Data mining and web scraping – sounds like two buzzwords meaning the same thing. Quite often data mining is misunderstood as the process of obtaining information from a website which is not quite right. The article will help you understand what data mining is and how it differs from web scraping.
Just like mining for gold means to dig through rocks to find the treasure, data mining means sorting through extensive data sets to get the valuable information you or your business need. It’s a component of the overall data science and analytics process.
When hearing data mining you might think it’s an interchangeable term to web scraping. However data mining doesn’t involve the actual data gathering, extraction or scraping of data. It’s the process of analyzing large amounts of data which then can deliver helpful insights and trends for businesses who rely on data.

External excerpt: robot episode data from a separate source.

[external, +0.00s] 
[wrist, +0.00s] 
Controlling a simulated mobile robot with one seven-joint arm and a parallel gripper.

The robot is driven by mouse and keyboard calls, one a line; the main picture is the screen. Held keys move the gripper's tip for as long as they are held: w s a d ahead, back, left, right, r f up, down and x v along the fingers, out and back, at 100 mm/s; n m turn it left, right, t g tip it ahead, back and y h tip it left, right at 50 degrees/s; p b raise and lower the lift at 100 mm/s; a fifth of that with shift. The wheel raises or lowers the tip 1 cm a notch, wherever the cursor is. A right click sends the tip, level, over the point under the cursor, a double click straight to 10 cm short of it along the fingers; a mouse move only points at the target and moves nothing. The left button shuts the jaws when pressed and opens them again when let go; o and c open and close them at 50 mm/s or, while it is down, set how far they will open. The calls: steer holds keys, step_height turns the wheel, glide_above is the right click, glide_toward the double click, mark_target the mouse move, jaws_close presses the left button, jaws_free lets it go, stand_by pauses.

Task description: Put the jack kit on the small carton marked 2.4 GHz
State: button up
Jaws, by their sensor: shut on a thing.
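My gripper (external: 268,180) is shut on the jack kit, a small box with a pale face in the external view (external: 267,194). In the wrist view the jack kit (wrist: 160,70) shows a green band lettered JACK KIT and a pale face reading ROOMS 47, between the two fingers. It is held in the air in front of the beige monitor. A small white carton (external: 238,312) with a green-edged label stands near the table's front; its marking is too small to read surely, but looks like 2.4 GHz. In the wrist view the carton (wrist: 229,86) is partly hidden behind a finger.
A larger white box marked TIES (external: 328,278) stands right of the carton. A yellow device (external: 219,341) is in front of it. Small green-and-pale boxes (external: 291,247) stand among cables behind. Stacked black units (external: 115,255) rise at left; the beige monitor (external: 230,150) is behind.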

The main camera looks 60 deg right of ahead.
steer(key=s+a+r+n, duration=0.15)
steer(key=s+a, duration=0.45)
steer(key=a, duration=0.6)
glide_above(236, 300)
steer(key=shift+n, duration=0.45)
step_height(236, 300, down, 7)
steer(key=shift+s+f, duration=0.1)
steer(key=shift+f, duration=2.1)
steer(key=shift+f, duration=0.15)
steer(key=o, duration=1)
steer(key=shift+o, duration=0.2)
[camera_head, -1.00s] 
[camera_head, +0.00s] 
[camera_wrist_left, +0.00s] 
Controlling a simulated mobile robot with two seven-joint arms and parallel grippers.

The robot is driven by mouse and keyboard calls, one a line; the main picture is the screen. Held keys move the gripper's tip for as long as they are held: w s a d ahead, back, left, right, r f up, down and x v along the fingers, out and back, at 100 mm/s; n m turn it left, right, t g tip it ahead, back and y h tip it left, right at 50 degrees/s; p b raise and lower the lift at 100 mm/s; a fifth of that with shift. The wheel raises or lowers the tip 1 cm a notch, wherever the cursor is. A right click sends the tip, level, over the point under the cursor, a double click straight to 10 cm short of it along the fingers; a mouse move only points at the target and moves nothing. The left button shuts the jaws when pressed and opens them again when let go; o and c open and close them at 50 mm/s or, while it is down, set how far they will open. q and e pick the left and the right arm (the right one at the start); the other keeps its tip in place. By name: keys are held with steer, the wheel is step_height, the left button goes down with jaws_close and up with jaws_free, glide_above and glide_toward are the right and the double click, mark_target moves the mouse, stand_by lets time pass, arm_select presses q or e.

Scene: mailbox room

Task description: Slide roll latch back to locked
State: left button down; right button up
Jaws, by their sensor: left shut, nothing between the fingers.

Web scraping or web data extraction, on the other hand, is the process of collecting data from a website in an automated manner.
When you have collected the data you need, you can start data mining, meaning, analyse the data sets. Now that is extremely simplified. There are many things you need to do before you can actually start the process of data mining – read more about it in the next paragraph.
One good way of explaining how data mining works is to use the Cross-Industry Standard Process for Data Mining (CRISP-DM). It was published in 1999 to standardize the data mining process across industries and is nowadays the most common methodology for data mining, analytics and data science projects.
CRISP-DM defines a total of six individual phases that you run through in a data mining project. However, it is not a single, linear run, because the individual phases can be repeated several times or sometimes multiple changes between different phases are necessary. Depending on the results provided by each phase, it may be necessary to jump back to an earlier phase or to go through the same phase again.
The following is a brief description of the individual phases of the CRISP-DM standard model:
Business understanding: A data mining project starts with setting the specific goals and requirements of the project. The result of this phase is the formulation of the task and the description of the planned rough approach.
Data understanding: Once the business problem is understood, it is time to get an overview of the available data and it’s quality. Often this data comes from various sources, in a structured and unstructured manner which needs cleaning.
Data preparation: The goal of the data preparation phase is to select the final data set that includes all relevant data needed for the analysis and model creation.
Modeling: In the context of modeling, the data mining methods suitable for the task are applied to the data set created in the data preparation phase. These methods can include clustering, predictive models, classification, estimation or a combination of them. The optimization of the parameters and the creation of several models are typical for this phase. It might even require you to go back to the data preparation phase if you need to select other variables or prepare different sources.
Evaluation: The evaluation and the testing of the models ensure an exact comparison of the created data models with the task to select the most suitable model. This phase is designed to allow you to look at the progress so far and ensure it’s on the right track for meeting the business goals. If it’s not, there might be a need to go back to previous steps before a project is ready for the deployment phase.
Deployment: Now it’s time to deploy the accurate and reliable model in the real world. The deployment can take place within the organization, be shared with customers and stakeholders. The work doesn’t end when the last line of code is complete; deployment requires careful thought, a roll-out plan, and a way to make sure the right people are informed.
Data mining helps to make accurate predictions, recognizing patterns and outliers, and often informs forecasting. It is used to identify gaps and errors in business operations and it also sets a business apart from the competition in combination with predictive analytics, machine learning etc. No wonder that data mining techniques are widely used in business areas like marketing, risk management and fraud detection.
A real life example on how data mining is used, can be found during online shopping on Amazon’s feature “frequently bought together”, or the recommendation section on Spotify and Netflix. All of them use data mining algorithms to analyse consumer behavior and to identify patterns. The goal is to improve the user experience which falls under the market basket analysis, a common use case for data mining. Using extracted product data helps to identify customer and shopping trends.
As we mentioned briefly above, web scraping or web data extraction goes hand in hand with data mining.
To find relevant information in data sets which can be used for analytics and predictive modeling, the amount of data available is a critical factor. Since the goal is to discover patterns in sequential or non-sequential data, correlations, to determine if the amount of obtained data is of good quality, the more data available the better.
So what you need is data. But how to get this data?
This is when we talk about web scraping.
Everyone of us copied and pasted information from a website at some point in our lives, so basically we did the same as any web scraper, just on a rather tiny scale. To get enough data to drive any insights out of it, web scraping uses intelligent automation to retrieve thousands, even millions of data points from the internet’s seemingly endless frontier.
Although data mining and web scraping are different things, in the end they work towards the same goal: Help businesses thrive.